“Tidak selalu dapat rumah dinas dan tidak selalu mudah untuk berpindah lokasi dinas. Biaya dinas yang tersedia tidak selalu memenuhinya,” kata Tata berbagi pengalamannya. Rani menegaskan bahwa apa yang harus ia tanggung adalah buah dari pilihannya. “Saya harus bertanggung jawab untuk itu,” katanya.
Rumah Dinas Hakim Tata di PN Rangkasbitung.
Cerita Iriaty, Rani, dan Tata ini baru dari satu PN Rangkasbitung yang Hukumonline kunjungi. Entah bagaimana cerita para pengadil, terutama para perempuan, di pengadilan lainnya. Apalagi para hakim yang bertugas menjadi pengadil di lokasi terpencil.

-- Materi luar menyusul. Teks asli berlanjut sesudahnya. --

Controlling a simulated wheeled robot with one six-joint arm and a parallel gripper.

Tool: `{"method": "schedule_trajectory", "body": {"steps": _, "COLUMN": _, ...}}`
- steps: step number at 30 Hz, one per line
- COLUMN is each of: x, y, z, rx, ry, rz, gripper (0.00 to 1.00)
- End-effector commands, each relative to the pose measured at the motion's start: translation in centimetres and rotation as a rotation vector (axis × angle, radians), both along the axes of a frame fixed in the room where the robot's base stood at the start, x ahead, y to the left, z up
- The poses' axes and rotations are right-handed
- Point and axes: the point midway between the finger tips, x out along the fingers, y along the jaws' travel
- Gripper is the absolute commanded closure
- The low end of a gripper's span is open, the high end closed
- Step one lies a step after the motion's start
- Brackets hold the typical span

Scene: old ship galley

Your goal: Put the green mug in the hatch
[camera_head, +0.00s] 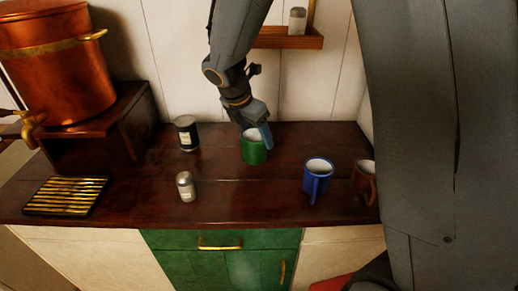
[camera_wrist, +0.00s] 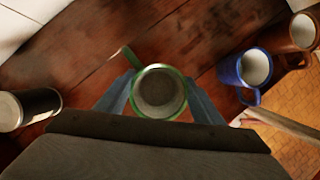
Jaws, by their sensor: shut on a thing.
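The green mug (camera_head: 254,151) stands upright toward the back of the dark wooden counter in the head view. My gripper (camera_head: 257,135) reaches down over it from behind and is shut on it. In the wrist view the green mug (camera_wrist: 159,92) is seen from above, empty inside, with its handle toward the upper left. The blue fingers of my gripper (camera_wrist: 158,97) press on its two sides. I cannot tell whether the mug rests on the counter or is just lifted. No hatch can be made out for certain in either view.
A blue mug (camera_head: 317,178) and a brown mug (camera_head: 364,182) stand to the right. A dark jar (camera_head: 187,134) and a small shaker (camera_head: 186,187) stand to the left. A copper urn (camera_head: 60,70) is on a raised wooden stand. A slatted brass grate (camera_head: 66,196) lies front left.

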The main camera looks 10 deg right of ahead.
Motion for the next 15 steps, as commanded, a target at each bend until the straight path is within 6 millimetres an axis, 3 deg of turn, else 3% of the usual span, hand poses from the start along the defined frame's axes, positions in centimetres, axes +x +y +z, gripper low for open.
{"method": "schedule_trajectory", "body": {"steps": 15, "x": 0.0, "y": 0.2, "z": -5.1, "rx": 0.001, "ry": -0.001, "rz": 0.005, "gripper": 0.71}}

Cerita para perempuan pengadil kali ini pun belum menggali lebih jauh bagaimana hakim perempuan juga sering alami pandangan misoginis. Berdasarkan pengakuan Iriaty, masih ada pihak berperkara yang meremehkan hakim perempuan di persidangan.

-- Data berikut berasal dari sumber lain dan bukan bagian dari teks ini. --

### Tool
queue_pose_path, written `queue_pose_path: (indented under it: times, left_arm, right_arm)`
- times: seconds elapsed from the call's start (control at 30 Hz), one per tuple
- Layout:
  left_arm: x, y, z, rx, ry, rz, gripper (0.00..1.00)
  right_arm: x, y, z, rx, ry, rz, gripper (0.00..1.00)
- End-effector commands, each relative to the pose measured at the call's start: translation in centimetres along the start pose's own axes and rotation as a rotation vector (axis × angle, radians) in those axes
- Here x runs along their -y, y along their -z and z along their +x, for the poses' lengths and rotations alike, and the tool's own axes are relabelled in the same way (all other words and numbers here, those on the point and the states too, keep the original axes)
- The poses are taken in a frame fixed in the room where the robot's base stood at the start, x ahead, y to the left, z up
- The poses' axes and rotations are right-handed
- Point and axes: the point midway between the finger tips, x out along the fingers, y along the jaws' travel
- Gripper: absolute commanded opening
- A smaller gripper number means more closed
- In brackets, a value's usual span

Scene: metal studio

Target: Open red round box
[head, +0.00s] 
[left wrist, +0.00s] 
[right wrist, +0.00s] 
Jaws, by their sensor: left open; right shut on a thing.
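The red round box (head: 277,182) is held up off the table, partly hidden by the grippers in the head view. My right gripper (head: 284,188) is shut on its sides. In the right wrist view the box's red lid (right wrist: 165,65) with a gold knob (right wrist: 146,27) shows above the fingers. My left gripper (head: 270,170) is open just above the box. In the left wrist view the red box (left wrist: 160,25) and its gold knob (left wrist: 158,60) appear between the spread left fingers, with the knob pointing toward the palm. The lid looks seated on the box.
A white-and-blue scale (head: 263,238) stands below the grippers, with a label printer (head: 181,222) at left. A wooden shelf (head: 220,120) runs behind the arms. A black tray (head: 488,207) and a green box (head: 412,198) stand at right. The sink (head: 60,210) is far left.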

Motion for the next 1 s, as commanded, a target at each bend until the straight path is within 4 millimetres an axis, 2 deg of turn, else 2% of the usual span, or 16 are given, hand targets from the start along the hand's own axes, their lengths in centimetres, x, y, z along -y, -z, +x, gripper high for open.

Begitulah, para hakim yang biasa dituntut mengadili seadil-adilnya harus menghadapi tuntutan hidupnya masing-masing. Mereka pun harus siap dengan apa saja vonis takdirnya yang datang. Hanya saja, mereka sendiri tidak tahu ke mana bisa mengajukan banding, apalagi kasasi hingga peninjauan kembali.